Instead of allocating a separate node to store each entry, the “next” pointer is embedded in the entry itself, thus no memory allocation is needed in order to push it onto the stack. Furthermore, we may reuse the same node multiple times, recycling rather than deleting. Requiring an extra 8 bytes per entry is an unattractive property if you want a stack for small data structures, but we only use the stack for large items where the 8 bytes is insignificant.

Data races

We currently use boost::atomic for this. Our compiler is gcc 4.6, which currently supports std::atomic, but its implementation is much less efficient than boost’s. In gcc 4.6, all operations on atomic variables apply expensive memory barriers, even when a memory barrier is not requested.

Memory reordering

C++11 provides a new memory model and memory ordering semantics for atomic operations that control reordering. For our lock-free stack to work correctly, CompareAndSwap needs to be performed with sequentially consistent memory semantics (the strongest kind). Sequential consistency means that all such operations can be put into a total order in which all threads observe the operations. There is a very easy to miss race condition (that went unnoticed in our code for months) involving the aforementioned hazard pointers. It turns out that hazard pointers also need to be assigned using sequentially consistent memory semantics.

Here’s the case that broke our stack:

Thread 1, in preparation for a Pop operation, reads the head of the stack.
Thread 1 writes the current head to its hazard pointer (using only release semantics, which are weaker than sequentially consistent semantics).
Thread 1 reads the head of the stack again.
Thread 2 removes head from the stack, and passes it to the garbage collector thread (using sequentially consistent memory semantics).
The garbage collector scans the hazard pointers,\ and (because the assignment was not done with sequentially consistent memory semantics) is not guaranteed to see thread 1’s hazard pointer pointing to the node.
The garbage collector deletes the node
Thread 1 dereferences the node, and segfaults.

With sequentially consistent memory semantics applied to both the hazard pointer assignment and head modification, the race condition cannot happen. This is because for any two sequentially consistent operations, all threads must see them happen in the same order. So if thread 2 removing the pointer happens first, thread 1 will see a different value on its second read and not attempt to dereference it. If thread 1 writes to its hazard pointer first, the garbage collector is guaranteed to see that value and not delete the node.

Performance

Now that we’ve solved the issues with our stack, let’s take a look at a benchmark. This test was performed on an 8 core Intel(R) Xeon(R) machine. The workload consisted of random operations, with Push and Pop equally likely. The threads were not throttled in any way – all threads performed as many operations as the machine could handle.

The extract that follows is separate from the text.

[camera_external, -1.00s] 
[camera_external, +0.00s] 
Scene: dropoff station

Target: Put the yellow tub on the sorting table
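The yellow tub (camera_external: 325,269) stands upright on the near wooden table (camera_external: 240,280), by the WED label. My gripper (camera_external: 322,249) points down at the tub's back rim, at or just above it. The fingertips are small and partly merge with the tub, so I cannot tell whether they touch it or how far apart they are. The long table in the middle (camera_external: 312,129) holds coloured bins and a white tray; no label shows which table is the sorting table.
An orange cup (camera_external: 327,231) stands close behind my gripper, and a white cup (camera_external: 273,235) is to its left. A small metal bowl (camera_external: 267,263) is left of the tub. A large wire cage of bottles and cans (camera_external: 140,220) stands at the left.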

Well, that’s not very impressive.

The stack has a single point of contention, and is limited by the rate at which we can modify the head of the stack. As contention increases, so does the number of failed CompareAndSwap operations. A simple yet highly effective way to reduce the number of failed operations is simply to sleep after each failed operation. This naturally throttles the stack to a rate it can effectively handle. Below is the result of adding “usleep(250)” after any failed operation.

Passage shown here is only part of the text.